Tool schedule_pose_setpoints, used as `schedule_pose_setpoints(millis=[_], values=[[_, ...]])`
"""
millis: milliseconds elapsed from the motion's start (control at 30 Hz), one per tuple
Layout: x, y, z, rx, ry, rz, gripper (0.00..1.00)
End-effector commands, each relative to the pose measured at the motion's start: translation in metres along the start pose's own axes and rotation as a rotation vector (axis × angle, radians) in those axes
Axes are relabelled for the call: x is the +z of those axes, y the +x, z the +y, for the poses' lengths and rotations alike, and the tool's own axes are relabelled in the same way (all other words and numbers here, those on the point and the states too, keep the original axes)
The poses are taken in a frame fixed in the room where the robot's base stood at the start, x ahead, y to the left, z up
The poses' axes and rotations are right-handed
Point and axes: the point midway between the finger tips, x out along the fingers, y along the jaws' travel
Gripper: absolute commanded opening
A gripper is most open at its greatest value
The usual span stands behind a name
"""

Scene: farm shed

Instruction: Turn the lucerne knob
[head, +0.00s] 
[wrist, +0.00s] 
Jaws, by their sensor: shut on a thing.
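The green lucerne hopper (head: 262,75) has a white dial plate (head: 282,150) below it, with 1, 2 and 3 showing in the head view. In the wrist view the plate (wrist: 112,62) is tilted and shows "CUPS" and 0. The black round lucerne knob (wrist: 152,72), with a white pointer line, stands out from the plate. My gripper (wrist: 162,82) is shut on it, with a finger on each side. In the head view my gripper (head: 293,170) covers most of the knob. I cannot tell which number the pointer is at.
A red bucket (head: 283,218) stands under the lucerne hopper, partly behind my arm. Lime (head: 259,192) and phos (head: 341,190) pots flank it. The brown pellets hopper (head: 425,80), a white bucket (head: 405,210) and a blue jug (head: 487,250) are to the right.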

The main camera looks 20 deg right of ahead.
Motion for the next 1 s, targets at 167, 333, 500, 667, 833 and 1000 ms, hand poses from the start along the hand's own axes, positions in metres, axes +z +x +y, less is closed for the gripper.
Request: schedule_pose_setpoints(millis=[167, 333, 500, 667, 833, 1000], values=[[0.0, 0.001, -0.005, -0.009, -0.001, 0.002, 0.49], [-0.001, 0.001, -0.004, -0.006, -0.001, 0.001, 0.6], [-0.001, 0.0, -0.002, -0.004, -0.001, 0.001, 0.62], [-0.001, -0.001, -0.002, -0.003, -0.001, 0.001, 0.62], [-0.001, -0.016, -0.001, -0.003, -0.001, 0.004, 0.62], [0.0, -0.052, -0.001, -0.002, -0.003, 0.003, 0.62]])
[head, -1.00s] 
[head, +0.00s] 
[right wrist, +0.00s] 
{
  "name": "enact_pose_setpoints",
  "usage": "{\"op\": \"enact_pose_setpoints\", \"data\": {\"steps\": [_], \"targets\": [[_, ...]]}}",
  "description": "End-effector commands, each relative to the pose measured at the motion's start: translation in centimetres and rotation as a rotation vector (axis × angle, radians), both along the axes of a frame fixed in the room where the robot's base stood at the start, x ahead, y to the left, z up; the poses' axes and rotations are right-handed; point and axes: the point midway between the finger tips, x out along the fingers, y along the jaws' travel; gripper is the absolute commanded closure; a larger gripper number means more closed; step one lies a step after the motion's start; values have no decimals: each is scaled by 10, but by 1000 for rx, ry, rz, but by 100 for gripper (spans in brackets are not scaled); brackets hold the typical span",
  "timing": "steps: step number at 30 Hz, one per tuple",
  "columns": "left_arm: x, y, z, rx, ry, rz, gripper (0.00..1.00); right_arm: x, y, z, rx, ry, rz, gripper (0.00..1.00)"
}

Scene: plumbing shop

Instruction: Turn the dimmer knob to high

Required task: Find the line with "rz, gripper (0.00..1.00);" in the listing above, then write out that line and each remaining line exactly, with no other text.

Exercise answer:
  "columns": "left_arm: x, y, z, rx, ry, rz, gripper (0.00..1.00); right_arm: x, y, z, rx, ry, rz, gripper (0.00..1.00)"
}

Scene: plumbing shop

Instruction: Turn the dimmer knob to high

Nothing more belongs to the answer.